Une actualité en chasse une autre et les albums n’ont plus le temps de grandir sereinement tant ils seront poussés dehors par d’autres sorties. Au delà de la durée de vie c’est aussi le plaisir de la découverte qui est en jeu. Découvrir un album dans son intégralité (ou presque) est un moment unique et parfois magique. Avoir teasé trop de titres rend ainsi son écoute moins mémorable, notamment car on a déjà construit une représentation des chansons en dehors du cadre de l’album. Il est alors difficile de les recontextualiser.
Quelles solutions ?
Cette année Billie Eilish a sorti son album sans singles. Je trouve la démarche intéressante et pertinente, j’espère que d’autres artistes aussi connus suivront cette démarche. Au delà du cas des superstars, je pense que nous pouvons aussi agir à notre niveau. Cela peut passer par essayer d’écouter d’avantage les albums sur les plateformes de streaming.

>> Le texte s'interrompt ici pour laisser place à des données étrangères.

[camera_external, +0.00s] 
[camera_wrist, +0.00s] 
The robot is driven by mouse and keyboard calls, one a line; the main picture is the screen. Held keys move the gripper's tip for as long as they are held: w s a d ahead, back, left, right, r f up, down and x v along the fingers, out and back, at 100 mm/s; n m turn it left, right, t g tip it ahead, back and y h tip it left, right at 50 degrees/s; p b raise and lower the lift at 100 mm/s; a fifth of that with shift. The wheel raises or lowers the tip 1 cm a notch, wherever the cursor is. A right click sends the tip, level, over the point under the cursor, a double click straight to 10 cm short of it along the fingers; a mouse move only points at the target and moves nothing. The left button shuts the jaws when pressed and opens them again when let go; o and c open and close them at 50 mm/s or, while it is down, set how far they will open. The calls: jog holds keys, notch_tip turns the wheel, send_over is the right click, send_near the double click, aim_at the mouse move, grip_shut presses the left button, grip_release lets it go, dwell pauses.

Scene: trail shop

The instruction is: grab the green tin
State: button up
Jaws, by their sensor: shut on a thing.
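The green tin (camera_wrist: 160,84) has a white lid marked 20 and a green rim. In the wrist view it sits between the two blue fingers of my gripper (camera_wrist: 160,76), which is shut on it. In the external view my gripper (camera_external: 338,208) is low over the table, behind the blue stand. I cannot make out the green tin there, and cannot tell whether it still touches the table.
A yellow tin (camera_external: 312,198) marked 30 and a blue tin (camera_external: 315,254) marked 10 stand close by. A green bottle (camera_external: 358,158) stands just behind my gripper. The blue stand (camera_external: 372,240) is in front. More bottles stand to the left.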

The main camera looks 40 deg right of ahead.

Les journalistes doivent aussi s’affranchir de l’obsession de la nouveauté dans laquelle ils sont poussés par le brouhaha incessant et le FOMO. Nous devons je pense élargir la fenêtre de tir pour parler d’albums. Il n’est pas nécessaire d’en parler le jour J, parfois il peut être plus pertinent et intéressant de le faire quelques mois plus tard. Bien sûr les groupes et labels doivent aussi jouer le jeu en relayant ces initiatives et en s’interrogeant sur la pertinence de clipper/publier 4 morceaux en amont d’une sortie d’album.